The Daily Telegraph

Enjoy your fix of warmth while you can – it won’t last

- By Joe Shute

YES, yes, I understand. The time for civilised conversati­on is done and dusted. All you want to know is where the next fix is coming from and how long will it last...

There is something about the sunshine that brings out the marginally debauched in us. Indeed, Waitrose increased its beer orders 150 per cent this weekend, while other stores are ordering 60 per cent more cider and 50 per cent more rosé as the nation toasts the first flush of summer before needing a little lie down come 3pm.

But anyway, on the important stuff, the short answer, I’m afraid, is not very long at all. Today expect plenty of sunshine. Tomorrow, the mercury will continue to rise for some of us. The organisers of the London Marathon, for example, are warning it may be the hottest in its 38-year history.

Expected temperatur­es of up to 75F (24C) could surpass the 72F (22.2C) recorded in both 1996 and 2007.

My brother ran the race in the latter year when four run-through showers were installed en route to cool the runners. But he still ended up getting so sunburnt the Nike tick on the label of his vest ended up seared on to his neck. As far as I know it is still there.

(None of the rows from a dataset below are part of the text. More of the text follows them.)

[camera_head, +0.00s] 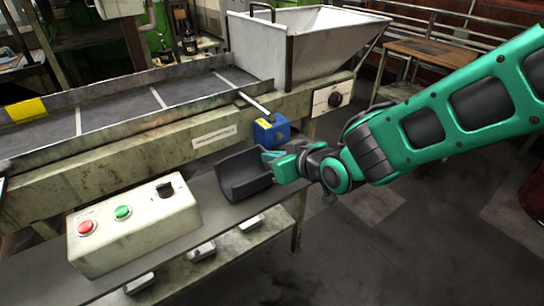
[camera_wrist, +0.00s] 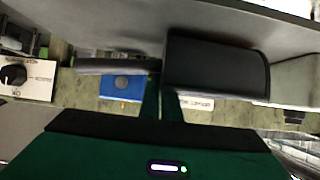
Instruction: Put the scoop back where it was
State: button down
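The scoop (camera_head: 245,176) is a dark grey, curved trough at the front edge of the grey shelf (camera_head: 222,207), below the conveyor frame. My gripper (camera_head: 280,163) comes in from the right and meets the scoop's right end. In the wrist view the scoop's trough (camera_wrist: 217,65) is right of the fingers, and a dark bar that looks like its handle (camera_wrist: 115,66) runs left. My gripper (camera_wrist: 162,100) shows two green fingers close together, seemingly shut on the scoop at the junction. The exact contact is hidden. I cannot tell whether the scoop touches the shelf.
A control box (camera_head: 132,224) with red and green buttons and a black knob stands left on the shelf. A blue box (camera_head: 271,131) is fixed just behind my gripper. A metal hopper (camera_head: 300,45) rises above the conveyor (camera_head: 120,105). Bare shelf lies between control box and scoop.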

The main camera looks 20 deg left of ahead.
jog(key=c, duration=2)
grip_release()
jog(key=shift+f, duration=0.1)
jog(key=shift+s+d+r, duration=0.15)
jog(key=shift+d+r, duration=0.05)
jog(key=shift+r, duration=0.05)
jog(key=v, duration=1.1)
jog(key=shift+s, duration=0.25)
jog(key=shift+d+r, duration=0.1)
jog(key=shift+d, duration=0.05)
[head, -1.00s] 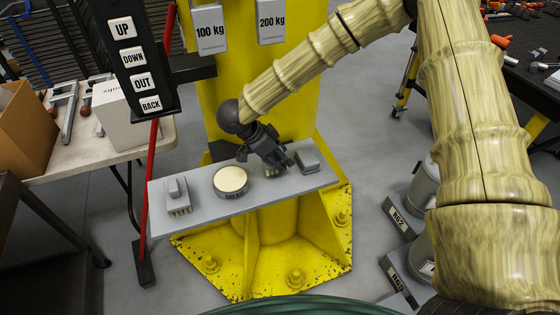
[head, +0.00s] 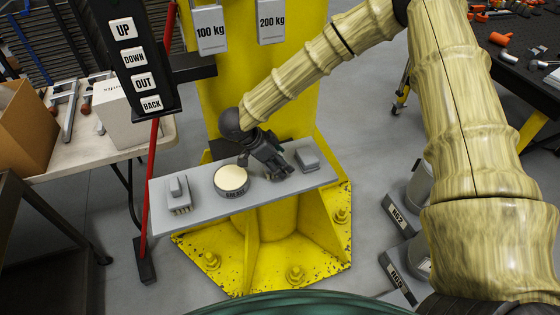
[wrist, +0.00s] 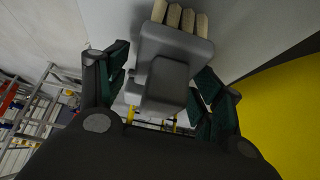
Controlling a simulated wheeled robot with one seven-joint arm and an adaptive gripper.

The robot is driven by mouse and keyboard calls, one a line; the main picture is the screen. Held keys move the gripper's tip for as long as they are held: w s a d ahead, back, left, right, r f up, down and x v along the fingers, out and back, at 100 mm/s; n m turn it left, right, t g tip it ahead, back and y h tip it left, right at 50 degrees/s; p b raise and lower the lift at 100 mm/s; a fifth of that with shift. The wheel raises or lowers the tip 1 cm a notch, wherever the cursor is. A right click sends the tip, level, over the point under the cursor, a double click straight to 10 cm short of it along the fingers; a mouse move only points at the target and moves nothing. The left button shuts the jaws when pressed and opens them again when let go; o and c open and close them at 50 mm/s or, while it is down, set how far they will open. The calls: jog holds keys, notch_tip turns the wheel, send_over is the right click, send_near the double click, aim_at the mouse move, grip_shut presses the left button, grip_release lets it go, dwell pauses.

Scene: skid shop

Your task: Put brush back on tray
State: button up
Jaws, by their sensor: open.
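The grey tray (head: 205,203) is a flat shelf against the yellow column. A grey brush with pale bristles (wrist: 174,62) lies between my gripper's fingers in the wrist view, its bristles pointing to the top of the picture. Another grey brush (head: 178,195) stands at the tray's left end.
A round grease tin (head: 231,180) stands mid-tray, left of my gripper. The yellow column (head: 290,115) rises behind. A button panel (head: 130,60) hangs at upper left, with a red pole (head: 146,200) beside the tray.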

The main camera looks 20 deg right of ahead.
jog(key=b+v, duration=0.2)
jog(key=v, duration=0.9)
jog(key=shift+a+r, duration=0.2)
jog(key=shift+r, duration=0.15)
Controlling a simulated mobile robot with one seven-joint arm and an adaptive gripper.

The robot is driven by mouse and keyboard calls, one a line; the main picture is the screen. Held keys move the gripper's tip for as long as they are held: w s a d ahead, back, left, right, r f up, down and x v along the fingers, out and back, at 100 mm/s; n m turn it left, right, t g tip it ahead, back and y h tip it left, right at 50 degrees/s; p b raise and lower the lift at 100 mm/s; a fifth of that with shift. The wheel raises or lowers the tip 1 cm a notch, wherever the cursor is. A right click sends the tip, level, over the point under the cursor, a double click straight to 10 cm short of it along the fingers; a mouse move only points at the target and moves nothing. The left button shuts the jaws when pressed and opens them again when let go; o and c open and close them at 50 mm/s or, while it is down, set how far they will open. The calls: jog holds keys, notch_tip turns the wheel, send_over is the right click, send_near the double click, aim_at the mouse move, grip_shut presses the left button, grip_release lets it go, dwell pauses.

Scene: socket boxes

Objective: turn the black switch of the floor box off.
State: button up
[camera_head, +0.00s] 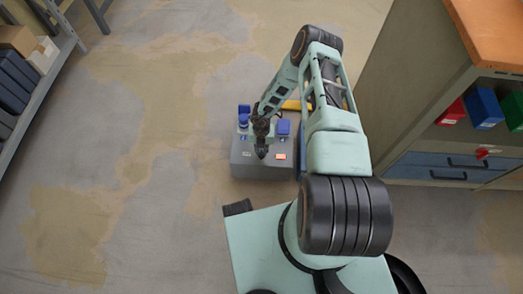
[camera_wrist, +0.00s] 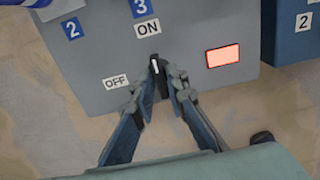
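The grey floor box (camera_head: 262,168) stands on the floor. It also fills the top of the wrist view (camera_wrist: 90,55). Its black switch (camera_wrist: 155,66) has a white line on its end that points up toward the ON label (camera_wrist: 147,28). The OFF label (camera_wrist: 115,82) is to the lower left. A red-orange lamp (camera_wrist: 222,56) on the box is lit. My gripper (camera_wrist: 161,77) is at the switch with a fingertip close on each side, seemingly shut on it. In the head view, my gripper (camera_head: 261,150) hides the switch.
Blue sockets (camera_head: 283,127) are at the back of the box. A second blue box (camera_wrist: 290,30) stands close on the right. A cabinet (camera_head: 425,120) with coloured bins is on the right, and a shelf (camera_head: 45,85) on the left. The floor left of the box is clear.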

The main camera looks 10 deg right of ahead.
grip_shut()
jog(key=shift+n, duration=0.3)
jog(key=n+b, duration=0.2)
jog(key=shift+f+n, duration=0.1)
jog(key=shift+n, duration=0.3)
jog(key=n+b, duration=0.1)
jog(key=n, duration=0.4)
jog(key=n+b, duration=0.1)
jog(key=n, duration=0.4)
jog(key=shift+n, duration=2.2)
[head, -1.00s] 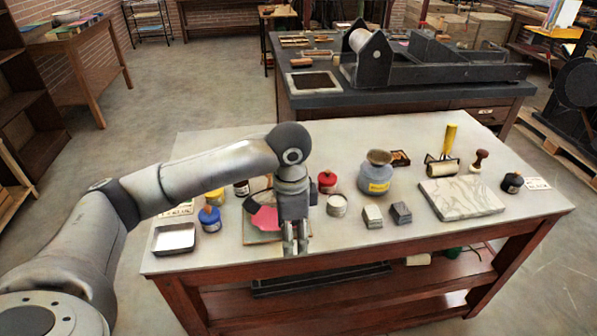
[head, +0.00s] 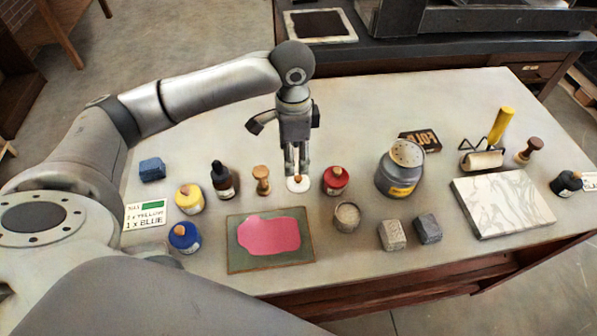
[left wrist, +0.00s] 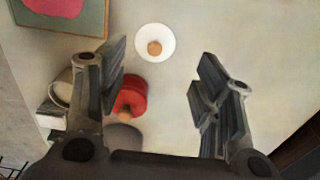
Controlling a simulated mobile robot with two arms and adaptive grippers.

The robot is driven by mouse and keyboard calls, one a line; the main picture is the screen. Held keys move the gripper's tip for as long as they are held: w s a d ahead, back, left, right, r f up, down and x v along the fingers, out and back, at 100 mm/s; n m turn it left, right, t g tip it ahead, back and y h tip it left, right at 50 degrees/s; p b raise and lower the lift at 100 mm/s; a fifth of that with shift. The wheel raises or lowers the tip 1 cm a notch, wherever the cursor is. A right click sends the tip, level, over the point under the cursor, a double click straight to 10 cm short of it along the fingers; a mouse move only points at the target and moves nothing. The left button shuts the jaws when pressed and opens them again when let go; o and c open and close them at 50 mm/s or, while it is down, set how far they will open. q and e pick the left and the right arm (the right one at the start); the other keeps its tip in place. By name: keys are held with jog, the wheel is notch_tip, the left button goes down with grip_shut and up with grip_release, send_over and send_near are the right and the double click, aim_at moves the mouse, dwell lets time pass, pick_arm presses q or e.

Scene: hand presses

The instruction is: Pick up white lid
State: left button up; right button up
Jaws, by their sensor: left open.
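The white lid (head: 298,184), a small round disc with a wooden knob, lies flat on the table between a wooden stamp and a red jar. It also shows whole in the left wrist view (left wrist: 154,43). My left gripper (head: 298,172) points down right over the lid in the head view, partly covering it. In the left wrist view my left gripper (left wrist: 162,68) has its fingers spread wide with nothing between them; the lid lies just beyond the fingertips. Contact with the lid cannot be made out. My right gripper is not in view.
Close around are the red jar (head: 336,180), wooden stamp (head: 262,181), dropper bottle (head: 223,183), round tin (head: 347,218) and the green board with a pink patch (head: 240,266). A large grey-yellow pot (head: 399,170) stands right. The table behind the lid is clear.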

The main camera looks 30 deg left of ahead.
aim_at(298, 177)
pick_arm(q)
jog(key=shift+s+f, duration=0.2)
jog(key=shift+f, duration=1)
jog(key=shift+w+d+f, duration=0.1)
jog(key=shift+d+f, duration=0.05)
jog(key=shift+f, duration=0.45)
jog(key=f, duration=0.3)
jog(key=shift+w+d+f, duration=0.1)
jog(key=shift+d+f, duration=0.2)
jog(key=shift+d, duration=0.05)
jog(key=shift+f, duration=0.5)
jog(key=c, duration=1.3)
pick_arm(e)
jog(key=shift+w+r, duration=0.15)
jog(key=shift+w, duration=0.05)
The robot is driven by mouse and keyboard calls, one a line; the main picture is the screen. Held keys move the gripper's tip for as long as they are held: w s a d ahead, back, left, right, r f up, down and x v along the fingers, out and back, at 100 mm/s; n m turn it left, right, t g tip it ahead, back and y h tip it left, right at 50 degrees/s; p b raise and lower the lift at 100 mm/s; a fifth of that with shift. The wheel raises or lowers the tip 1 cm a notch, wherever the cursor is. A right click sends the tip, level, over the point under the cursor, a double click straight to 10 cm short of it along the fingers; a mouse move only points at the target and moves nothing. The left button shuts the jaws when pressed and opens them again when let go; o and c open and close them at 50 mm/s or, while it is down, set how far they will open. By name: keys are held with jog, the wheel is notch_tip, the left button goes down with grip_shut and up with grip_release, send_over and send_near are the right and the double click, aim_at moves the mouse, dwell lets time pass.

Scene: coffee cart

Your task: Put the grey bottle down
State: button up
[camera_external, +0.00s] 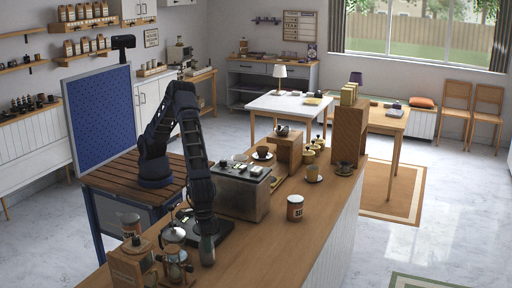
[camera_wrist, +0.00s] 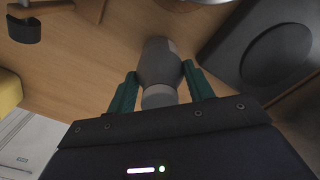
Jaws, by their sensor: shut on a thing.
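The grey bottle (camera_wrist: 159,66) is between the two green fingers of my gripper (camera_wrist: 160,88) in the wrist view, and the gripper is shut on it. In the external view the bottle (camera_external: 207,250) hangs under my gripper (camera_external: 207,234) and looks upright, close to the wooden counter (camera_external: 250,246). I cannot tell whether its base touches the counter. The finger contact is small and partly hidden in the external view.
A kettle (camera_external: 172,236) and a glass vessel (camera_external: 175,264) stand just left of the bottle. Bare counter lies between the bottle and the tin.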

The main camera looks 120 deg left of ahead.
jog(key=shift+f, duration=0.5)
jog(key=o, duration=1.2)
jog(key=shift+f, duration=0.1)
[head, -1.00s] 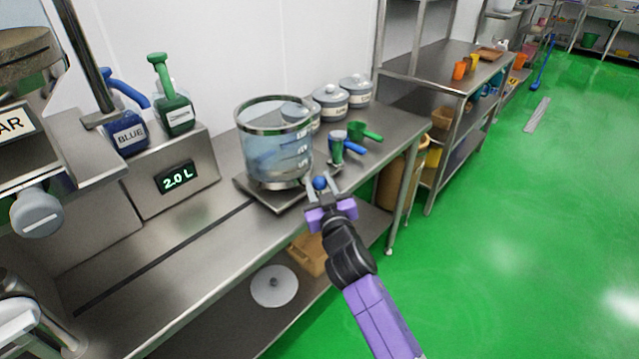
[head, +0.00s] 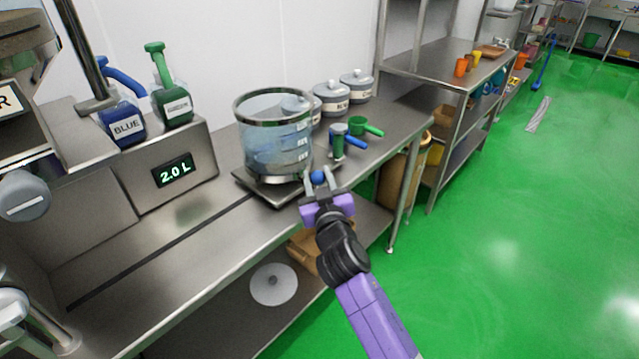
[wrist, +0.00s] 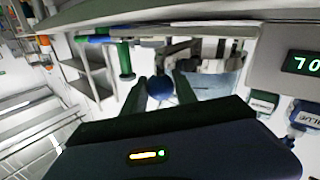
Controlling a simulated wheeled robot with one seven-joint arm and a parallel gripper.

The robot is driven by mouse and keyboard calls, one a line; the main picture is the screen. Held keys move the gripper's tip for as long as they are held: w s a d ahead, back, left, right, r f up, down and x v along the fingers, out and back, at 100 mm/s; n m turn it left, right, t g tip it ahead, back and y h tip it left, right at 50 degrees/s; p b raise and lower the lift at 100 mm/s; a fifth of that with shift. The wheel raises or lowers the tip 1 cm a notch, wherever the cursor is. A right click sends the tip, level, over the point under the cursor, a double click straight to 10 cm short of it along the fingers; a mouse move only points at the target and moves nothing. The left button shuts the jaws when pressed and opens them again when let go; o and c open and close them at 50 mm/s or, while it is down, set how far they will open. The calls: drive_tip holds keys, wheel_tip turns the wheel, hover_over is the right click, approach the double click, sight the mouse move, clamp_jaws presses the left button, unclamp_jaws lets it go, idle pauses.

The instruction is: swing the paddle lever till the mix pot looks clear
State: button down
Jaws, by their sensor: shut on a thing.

This year is looking so warm that participan­ts are being urged to ditch the novelty costumes. My colleague at The Daily Telegraph Bryony Gordon is going further, running in just her underwear to raise money for charity.

However, farther north and west, thundery showers will become widespread tomorrow as the humidity pops like a marathon runner’s 24-mile blister.

And then, I’m afraid to say, it is goodbye to all that.

Come Monday we are reduced to typical April fare: unsettled, cool and breezy.

Still, look on the bright side. At least we will have all that spare rosé.